L’Etat doit conserver ses prérogatives et ses responsabilités dans tous les domaines de la culture. Par le biais de ses services déconcentrés, lui seul peut garantir, sur l’ensemble du territoire national, un égal accès de tous à l’art et à la culture, la liberté de la création artistique et le haut niveau du contrôle scientifique et technique.
Sa présence en régions via les DRAC permet de conjuguer une approche territoriale et une vision nationale de la politique culturelle. Elle est un rempart contre le risque d’instrumentalisation de l’art et de la culture : que les élus locaux peuvent à l’occasion servir, mais par lesquelles ils peuvent être vite asservis : intérêt économique, attractivité du territoire, clientélisme électoral…
Quel sens y aurait-il en outre pour l’Etat à déléguer l’exercice de compétences que son organisation déconcentrée, sa ressource humaine et son expertise métier présentes au plus près du terrain lui permettent de mettre en oeuvre par lui-même ? Comment ne pas faire le lien entre les conséquences promises par cette loi de décentralisation et les suppressions massives de postes dont sont menacées les DRAC dès 2014 ? Comment ne pas craindre que l’objectif caché de cette hâte à déléguer ne soit, une fois de plus, à terme, la recherche obstinée et dénuée de vision d’économies budgétaires, qui ne ferait que poursuivre une RGPP de sinistre mémoire et précipiterait un démantèlement du ministère de la Culture dont nous n’osons croire qu’il soit prémédité.
Enfin, comment une collectivité délégataire pourrait-elle, sans risque de concurrence avec d’autres collectivés mener de front sa propre politique culturelle et celle (ou une partie de celle) que lui aurait déléguée une autre collectivité, les objectifs de l’une et de l’autre, les visions dont chacune procède ne pouvant que différer ?
OUI à une coopération renforcée et mieux organisée entre collectivités, pour une convergence et une efficience accrues des politiques publiques de la culture,
OUI à une simplification administrative si elle se révèle nécessaire,
NON à la délégation et au transfert, qui n’auraient pour conséquences que de vider le MCC de sa substance et de sa raison d’être, de le réduire à une instance prétendûment stratège, édictrice et contrôleuse de normes, et donneraient le signal d’une « vente à la découpe » rendant impossible toute politique nationale digne de ce nom, tant l’interaction entre les domaines (patrimoine, création…) est essentielle à sa cohérence.

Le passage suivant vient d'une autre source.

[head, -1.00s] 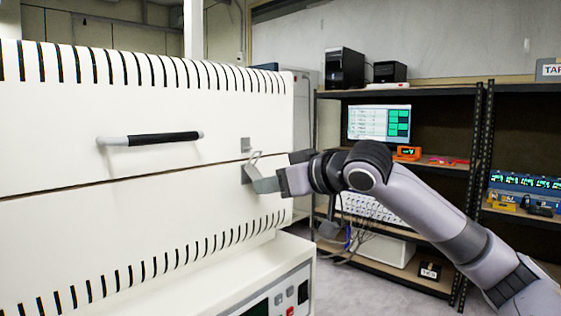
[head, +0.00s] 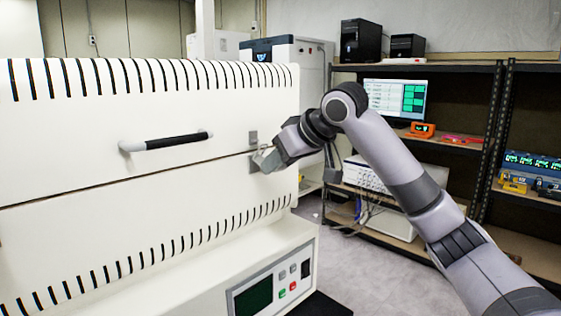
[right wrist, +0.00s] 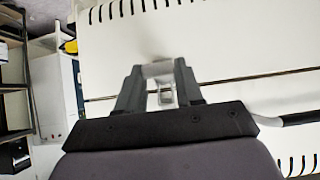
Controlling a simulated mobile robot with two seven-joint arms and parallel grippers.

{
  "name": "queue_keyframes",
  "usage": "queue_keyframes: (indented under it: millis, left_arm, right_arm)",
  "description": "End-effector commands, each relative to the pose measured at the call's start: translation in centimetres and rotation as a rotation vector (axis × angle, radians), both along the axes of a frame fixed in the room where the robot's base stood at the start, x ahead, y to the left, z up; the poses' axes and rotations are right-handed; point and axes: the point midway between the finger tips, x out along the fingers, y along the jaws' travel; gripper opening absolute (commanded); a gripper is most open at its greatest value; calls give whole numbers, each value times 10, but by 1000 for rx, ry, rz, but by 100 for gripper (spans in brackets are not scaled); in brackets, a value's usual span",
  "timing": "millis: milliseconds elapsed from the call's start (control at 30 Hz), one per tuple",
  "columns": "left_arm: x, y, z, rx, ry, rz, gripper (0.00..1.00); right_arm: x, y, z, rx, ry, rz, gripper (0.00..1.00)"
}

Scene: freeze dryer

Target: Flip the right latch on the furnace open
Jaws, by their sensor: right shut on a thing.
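The white furnace (head: 90,185) fills the left of the head view, with a horizontal seam between its upper and lower parts. The right latch sits at the seam's right end, with a small grey plate (head: 253,137) above the seam and its lower part partly hidden by my gripper. My right gripper (head: 267,159) is at this latch, its fingers pointing left and down. In the right wrist view the gripper (right wrist: 160,78) has the metal latch (right wrist: 163,88) between its fingers and is shut on it. My left gripper is not in view.
A black-and-white bar handle (head: 168,142) sticks out of the furnace front, left of the latch. A control panel (head: 270,288) is below. Shelves with a monitor (head: 396,98) and instruments stand behind my right arm.

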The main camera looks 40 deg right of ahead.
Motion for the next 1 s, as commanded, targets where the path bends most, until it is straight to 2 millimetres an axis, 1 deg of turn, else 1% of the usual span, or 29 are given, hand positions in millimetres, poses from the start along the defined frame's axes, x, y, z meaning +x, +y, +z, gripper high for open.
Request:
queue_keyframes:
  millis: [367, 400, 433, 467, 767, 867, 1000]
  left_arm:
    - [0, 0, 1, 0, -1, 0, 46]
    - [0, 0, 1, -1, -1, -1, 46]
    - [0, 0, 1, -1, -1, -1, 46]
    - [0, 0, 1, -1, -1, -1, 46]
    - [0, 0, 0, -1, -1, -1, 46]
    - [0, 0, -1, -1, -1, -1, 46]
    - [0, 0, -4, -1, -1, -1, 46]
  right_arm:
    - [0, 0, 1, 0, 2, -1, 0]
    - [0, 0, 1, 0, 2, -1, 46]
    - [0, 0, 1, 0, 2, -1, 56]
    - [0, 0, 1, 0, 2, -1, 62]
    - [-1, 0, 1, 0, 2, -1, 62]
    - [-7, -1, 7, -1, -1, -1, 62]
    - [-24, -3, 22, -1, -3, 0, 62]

Nous ne sommes pas les premiers et les seuls à vous interpeller sur cette question ; unanimes, l’ensemble des syndicats d’employeurs et de salariés du secteur culturel vous ont fait part de leur vive inquiétude ; des associations d’élus (la FNCC notamment) s’inquiètent aussi de cette délégation de compétence et de ses conséquences.

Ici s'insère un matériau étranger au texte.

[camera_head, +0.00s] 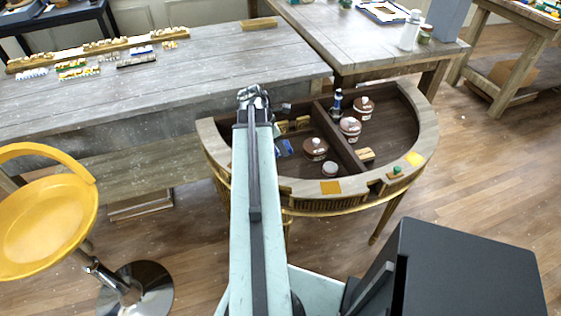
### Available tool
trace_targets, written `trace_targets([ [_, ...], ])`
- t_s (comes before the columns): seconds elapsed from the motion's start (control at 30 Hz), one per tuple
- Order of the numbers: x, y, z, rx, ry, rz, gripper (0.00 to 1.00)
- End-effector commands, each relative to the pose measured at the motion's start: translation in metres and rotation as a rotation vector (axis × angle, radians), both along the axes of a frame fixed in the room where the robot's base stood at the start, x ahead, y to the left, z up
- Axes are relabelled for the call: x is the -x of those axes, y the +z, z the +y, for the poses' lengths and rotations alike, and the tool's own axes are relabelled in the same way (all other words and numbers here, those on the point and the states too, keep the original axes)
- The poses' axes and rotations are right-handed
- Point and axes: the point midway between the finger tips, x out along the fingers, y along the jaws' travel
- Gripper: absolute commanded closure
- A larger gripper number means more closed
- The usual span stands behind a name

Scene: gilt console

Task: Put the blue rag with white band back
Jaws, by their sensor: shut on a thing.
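My arm reaches away over the half-round gilt console (310,186), whose open top is a dark divided well. My gripper (254,97) is at the arm's far end, by the well's back left edge; its fingertips are hidden. It is shut on something, most likely the blue rag with white band (286,147). Blue cloth shows just right of my arm, low in the left compartment; my arm covers the rest. I cannot tell whether the cloth touches the well's floor.
Brown-and-white jars (315,149) stand in the well beside a dark divider (340,138). A yellow patch (331,188) and a small green item (397,170) lie on the rim. A grey workbench (130,95) adjoins the back left; a yellow stool (45,215) stands left.

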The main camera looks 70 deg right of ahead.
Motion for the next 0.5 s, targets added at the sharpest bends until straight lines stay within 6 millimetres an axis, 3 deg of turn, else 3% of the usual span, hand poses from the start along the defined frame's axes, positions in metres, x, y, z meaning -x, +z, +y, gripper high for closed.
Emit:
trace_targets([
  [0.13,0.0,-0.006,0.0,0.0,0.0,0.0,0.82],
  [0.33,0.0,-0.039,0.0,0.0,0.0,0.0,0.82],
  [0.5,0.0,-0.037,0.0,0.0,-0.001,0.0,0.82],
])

Le personnel de la Direction Régionale des affaires culturelles de Bretagne s’investit fortement à promouvoir la politique culturelle de l’État en collaboration étroite avec les divers acteurs publics ou privés (collectivités territoriales, compagnies, artistes…), ne comptant pas le temps passé mais l’obtention du résultat attendu. Il ne comprendrait pas que l’État fasse fi de leur métier et de leur investissement dans la promotion de la politique culturelle de l’État français.
Nous attendons, Monsieur le Président de la République, une réponse urgente de votre part et surtout une position claire sur le principe de délégation de compétence qui nous semble compromettre la compétence d’intérêt national de la culture.
Dans l’attente de vous lire, nous vous prions d’agréer, Monsieur le Président de la République, Monsieur le Premier Ministre l’expression de notre très haute considération.
Les agents de la DRAC Bretagne (78 signataires)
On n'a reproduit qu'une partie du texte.